Quantitative histological models suggest endothermy in plesiosaurs

Background

Plesiosaurs are marine reptiles that arose in the Late Triassic and survived to the Late Cretaceous. They have a unique and uniform bauplan and are known for their very long neck and hydrofoil-like flippers. Plesiosaurs are among the most successful vertebrate clades in Earth’s history. Based on bone mass decrease and cosmopolitan distribution, both of which affect lifestyle, indications of parental care, and oxygen isotope analyses, evidence for endothermy in plesiosaurs has accumulated. Recent bone histological investigations also provide evidence of fast growth and elevated metabolic rates.

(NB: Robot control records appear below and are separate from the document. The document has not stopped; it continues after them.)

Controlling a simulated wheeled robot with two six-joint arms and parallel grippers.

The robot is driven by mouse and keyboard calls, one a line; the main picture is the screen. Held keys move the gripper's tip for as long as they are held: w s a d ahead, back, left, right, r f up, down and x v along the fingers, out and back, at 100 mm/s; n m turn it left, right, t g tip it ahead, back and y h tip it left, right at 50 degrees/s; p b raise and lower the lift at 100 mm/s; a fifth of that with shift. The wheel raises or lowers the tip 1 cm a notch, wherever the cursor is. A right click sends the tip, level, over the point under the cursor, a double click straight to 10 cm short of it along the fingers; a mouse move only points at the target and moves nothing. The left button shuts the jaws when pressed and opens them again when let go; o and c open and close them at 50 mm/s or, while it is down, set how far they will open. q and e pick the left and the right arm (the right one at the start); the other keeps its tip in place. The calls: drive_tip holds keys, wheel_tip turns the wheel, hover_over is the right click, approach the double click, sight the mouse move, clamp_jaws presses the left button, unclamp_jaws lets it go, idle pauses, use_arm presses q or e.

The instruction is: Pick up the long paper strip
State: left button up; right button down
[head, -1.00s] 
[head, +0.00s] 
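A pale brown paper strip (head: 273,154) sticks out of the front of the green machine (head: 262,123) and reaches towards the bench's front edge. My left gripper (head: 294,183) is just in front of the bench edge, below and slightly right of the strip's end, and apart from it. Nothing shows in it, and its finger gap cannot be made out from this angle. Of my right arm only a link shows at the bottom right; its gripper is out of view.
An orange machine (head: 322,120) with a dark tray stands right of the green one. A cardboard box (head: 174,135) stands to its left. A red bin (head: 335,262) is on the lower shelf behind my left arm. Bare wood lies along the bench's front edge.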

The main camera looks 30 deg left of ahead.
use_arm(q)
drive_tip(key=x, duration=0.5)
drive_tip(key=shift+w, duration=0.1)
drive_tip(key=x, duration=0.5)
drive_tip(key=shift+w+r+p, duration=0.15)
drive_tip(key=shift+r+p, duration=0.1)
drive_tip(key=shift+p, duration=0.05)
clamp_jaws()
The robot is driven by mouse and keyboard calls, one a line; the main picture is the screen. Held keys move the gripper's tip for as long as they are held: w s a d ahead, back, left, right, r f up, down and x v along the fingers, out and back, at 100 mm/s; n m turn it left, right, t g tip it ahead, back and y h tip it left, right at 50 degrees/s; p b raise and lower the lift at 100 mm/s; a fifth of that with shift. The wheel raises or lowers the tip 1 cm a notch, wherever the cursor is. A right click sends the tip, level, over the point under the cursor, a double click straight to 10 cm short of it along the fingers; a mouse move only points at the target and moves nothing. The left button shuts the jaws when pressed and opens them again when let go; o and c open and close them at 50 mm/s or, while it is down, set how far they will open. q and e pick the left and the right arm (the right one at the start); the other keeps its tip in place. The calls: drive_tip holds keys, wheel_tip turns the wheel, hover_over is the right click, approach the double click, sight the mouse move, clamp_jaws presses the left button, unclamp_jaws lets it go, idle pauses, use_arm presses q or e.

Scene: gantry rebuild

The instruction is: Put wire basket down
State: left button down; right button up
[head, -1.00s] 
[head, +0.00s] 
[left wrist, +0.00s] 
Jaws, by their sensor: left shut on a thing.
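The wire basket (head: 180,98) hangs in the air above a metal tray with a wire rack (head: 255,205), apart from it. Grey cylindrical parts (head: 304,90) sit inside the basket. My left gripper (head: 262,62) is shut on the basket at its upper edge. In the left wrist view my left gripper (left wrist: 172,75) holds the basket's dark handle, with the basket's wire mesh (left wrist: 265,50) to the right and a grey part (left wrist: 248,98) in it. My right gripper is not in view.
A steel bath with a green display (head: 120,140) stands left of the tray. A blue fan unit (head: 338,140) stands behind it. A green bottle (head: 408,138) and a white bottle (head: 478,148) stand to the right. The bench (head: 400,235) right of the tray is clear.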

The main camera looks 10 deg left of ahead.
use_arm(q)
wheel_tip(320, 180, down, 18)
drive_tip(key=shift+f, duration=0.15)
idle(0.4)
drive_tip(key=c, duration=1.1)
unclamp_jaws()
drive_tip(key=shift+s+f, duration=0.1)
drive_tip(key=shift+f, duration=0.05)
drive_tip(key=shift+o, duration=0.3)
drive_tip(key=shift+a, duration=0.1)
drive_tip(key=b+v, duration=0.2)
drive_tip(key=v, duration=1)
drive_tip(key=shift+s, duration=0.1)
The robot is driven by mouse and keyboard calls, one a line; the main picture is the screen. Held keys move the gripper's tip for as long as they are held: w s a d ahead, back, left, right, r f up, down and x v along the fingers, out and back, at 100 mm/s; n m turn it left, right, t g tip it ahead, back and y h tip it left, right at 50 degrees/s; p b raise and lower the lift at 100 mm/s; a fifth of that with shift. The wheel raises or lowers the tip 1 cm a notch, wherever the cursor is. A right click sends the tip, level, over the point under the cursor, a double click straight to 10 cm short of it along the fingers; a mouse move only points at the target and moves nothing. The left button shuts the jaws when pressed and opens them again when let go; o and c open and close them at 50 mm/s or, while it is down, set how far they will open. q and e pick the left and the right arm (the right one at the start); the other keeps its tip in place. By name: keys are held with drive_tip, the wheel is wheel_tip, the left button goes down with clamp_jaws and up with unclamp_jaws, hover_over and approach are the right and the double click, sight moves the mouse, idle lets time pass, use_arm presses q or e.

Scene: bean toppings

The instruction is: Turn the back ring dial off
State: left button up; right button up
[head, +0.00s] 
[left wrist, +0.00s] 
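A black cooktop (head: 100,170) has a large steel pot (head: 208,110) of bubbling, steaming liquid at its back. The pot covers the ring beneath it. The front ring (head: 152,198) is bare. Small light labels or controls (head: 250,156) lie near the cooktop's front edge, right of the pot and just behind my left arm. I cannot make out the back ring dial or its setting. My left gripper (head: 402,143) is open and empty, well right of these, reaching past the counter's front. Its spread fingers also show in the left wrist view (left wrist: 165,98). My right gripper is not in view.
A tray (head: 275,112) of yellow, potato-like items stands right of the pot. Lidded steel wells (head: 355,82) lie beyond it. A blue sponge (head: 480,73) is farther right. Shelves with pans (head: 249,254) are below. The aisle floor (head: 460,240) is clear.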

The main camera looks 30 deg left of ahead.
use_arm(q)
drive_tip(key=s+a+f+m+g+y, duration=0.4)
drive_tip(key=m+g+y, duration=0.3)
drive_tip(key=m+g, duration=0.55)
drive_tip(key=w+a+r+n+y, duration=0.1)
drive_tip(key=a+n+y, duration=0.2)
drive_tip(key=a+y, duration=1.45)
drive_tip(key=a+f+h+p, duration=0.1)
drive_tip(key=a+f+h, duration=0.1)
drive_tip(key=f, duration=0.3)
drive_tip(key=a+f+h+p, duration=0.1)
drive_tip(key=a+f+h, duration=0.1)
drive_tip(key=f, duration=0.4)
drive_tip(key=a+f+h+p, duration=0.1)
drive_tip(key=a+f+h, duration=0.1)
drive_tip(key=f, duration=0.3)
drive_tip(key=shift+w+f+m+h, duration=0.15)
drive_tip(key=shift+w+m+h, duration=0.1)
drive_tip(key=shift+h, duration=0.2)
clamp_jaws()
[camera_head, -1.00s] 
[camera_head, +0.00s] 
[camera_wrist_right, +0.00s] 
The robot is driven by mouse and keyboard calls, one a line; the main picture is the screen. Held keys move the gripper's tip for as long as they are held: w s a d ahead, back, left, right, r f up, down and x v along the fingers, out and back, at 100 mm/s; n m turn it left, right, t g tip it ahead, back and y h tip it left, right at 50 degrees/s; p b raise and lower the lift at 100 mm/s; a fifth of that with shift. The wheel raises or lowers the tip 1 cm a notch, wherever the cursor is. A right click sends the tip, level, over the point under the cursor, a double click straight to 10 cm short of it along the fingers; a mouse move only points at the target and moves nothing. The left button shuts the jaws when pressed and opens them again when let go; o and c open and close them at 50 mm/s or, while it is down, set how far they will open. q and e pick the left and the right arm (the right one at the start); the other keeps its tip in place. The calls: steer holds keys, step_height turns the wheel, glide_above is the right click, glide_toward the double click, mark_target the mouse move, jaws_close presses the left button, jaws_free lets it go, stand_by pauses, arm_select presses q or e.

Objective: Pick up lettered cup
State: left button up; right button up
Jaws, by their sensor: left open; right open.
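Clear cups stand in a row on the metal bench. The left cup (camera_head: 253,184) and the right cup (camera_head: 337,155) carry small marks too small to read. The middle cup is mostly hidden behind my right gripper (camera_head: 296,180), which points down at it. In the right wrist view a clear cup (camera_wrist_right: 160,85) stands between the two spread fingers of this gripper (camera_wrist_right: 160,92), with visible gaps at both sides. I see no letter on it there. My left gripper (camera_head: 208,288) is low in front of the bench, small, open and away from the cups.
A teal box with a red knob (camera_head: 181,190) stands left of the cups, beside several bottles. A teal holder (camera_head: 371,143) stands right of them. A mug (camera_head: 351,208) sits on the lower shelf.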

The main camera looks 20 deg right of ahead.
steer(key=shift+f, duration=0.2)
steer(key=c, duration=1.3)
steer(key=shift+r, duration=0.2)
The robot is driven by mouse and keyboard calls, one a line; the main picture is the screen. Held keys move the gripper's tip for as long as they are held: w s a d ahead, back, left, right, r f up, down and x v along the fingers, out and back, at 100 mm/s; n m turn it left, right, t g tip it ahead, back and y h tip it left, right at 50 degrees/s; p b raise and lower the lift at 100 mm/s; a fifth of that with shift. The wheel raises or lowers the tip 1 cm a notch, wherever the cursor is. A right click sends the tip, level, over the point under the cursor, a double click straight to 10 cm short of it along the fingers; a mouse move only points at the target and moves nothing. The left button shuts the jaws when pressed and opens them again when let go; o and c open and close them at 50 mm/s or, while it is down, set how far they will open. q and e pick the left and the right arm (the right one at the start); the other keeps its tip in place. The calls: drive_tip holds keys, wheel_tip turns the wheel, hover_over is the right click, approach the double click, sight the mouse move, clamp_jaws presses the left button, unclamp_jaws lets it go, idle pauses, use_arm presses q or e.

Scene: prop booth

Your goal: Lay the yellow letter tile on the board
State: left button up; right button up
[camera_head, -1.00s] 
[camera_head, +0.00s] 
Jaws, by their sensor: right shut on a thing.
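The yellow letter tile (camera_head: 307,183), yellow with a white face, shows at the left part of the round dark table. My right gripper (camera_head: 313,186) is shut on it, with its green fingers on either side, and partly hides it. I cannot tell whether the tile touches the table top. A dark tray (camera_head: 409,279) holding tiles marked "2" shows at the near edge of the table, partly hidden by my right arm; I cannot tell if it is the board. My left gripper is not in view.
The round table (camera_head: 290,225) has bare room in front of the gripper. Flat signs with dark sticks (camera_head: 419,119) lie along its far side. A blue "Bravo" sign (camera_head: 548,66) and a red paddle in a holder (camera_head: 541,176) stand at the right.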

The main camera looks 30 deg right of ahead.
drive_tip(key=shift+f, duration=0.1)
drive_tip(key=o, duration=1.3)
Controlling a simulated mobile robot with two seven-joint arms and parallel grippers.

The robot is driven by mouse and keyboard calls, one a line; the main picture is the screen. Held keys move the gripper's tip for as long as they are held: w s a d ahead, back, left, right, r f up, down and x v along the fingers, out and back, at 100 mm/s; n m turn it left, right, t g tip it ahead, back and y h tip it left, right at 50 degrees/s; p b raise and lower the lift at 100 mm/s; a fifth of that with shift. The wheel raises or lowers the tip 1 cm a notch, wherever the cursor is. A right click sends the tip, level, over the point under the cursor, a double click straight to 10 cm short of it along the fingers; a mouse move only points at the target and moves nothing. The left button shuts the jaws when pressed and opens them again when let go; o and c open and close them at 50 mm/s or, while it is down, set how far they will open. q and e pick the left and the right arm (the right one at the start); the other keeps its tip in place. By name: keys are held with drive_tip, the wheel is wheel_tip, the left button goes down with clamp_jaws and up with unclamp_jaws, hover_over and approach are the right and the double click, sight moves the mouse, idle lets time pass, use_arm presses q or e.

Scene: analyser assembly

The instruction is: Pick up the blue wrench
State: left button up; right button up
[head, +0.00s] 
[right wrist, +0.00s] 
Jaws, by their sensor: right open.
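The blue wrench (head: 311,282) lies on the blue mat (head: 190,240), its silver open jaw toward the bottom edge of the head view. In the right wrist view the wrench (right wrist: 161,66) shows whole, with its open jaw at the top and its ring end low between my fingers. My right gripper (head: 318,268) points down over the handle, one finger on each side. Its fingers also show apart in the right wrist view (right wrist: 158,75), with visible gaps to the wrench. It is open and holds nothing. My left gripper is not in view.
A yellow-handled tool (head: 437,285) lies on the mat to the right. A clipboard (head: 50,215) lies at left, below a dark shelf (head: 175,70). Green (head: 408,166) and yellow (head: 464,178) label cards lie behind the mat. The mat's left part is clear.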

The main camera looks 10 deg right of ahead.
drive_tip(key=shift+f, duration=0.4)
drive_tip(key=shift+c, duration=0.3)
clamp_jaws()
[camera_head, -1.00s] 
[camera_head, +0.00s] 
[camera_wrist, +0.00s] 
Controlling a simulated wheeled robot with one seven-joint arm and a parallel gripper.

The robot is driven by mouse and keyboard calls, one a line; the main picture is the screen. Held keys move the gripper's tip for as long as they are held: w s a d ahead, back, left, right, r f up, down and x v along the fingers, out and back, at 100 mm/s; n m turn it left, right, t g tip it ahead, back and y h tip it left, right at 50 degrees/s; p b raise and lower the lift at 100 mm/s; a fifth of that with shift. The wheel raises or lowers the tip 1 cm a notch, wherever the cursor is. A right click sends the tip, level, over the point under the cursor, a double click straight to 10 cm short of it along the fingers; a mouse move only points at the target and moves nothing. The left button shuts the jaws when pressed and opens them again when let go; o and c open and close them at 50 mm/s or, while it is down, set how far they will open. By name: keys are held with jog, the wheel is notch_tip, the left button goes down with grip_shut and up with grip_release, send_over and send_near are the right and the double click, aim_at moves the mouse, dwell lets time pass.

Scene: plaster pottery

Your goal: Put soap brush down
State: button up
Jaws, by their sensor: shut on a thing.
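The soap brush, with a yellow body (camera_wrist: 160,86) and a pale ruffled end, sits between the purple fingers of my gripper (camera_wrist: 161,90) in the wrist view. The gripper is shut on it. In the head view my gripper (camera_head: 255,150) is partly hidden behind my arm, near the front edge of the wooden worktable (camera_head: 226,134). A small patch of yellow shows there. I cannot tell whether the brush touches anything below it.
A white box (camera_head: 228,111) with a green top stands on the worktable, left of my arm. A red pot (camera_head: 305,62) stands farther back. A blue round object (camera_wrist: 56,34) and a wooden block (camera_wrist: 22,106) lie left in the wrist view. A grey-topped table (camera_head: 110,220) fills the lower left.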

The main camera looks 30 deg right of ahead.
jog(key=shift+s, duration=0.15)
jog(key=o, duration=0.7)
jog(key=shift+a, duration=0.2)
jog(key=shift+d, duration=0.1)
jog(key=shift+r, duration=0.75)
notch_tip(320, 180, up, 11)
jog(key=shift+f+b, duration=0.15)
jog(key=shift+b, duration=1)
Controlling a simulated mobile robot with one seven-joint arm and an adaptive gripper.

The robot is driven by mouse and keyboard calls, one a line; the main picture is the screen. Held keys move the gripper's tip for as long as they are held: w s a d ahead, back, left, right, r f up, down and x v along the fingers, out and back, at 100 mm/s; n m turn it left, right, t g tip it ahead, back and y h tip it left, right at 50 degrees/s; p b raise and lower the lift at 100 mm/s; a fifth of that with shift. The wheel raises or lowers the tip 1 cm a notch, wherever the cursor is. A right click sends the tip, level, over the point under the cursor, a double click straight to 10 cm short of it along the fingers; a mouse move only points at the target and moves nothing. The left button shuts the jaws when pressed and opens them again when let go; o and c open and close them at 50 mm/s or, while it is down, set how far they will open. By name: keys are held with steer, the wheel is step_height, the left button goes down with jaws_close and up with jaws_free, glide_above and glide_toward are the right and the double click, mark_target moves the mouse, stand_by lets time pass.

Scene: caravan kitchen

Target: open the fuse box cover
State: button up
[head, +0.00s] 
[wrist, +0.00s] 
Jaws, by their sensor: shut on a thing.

However, quantitative estimations of metabolic rates and bone growth rates in plesiosaurs have not been attempted before.

Methods

Phylogenetic eigenvector maps is a method for estimating trait values from a predictor variable while taking into account phylogenetic relationships. As predictor variable, this study employs vascular density, measured in bone histological sections of fossil eosauropterygians and extant comparative taxa. We quantified vascular density as primary osteon density, thus, the proportion of vascular area (including lamellar infillings of primary osteons) to total bone area. Our response variables are bone growth rate (expressed as local bone apposition rate) and resting metabolic rate (RMR).

Results

Our models reveal bone growth rates and RMRs for plesiosaurs that are in the range of birds, suggesting that plesiosaurs were endotherm. Even for basal eosauropterygians we estimate values in the range of mammals or higher.

Discussion

Our models are influenced by the availability of comparative data, which are lacking for large marine amniotes, potentially skewing our results. However, our statistically robust inference of fast growth and fast metabolism is in accordance with other evidence for plesiosaurian endothermy. Endothermy may explain the success of plesiosaurs consisting in their survival of the end-Triassic extinction event and their global radiation and dispersal.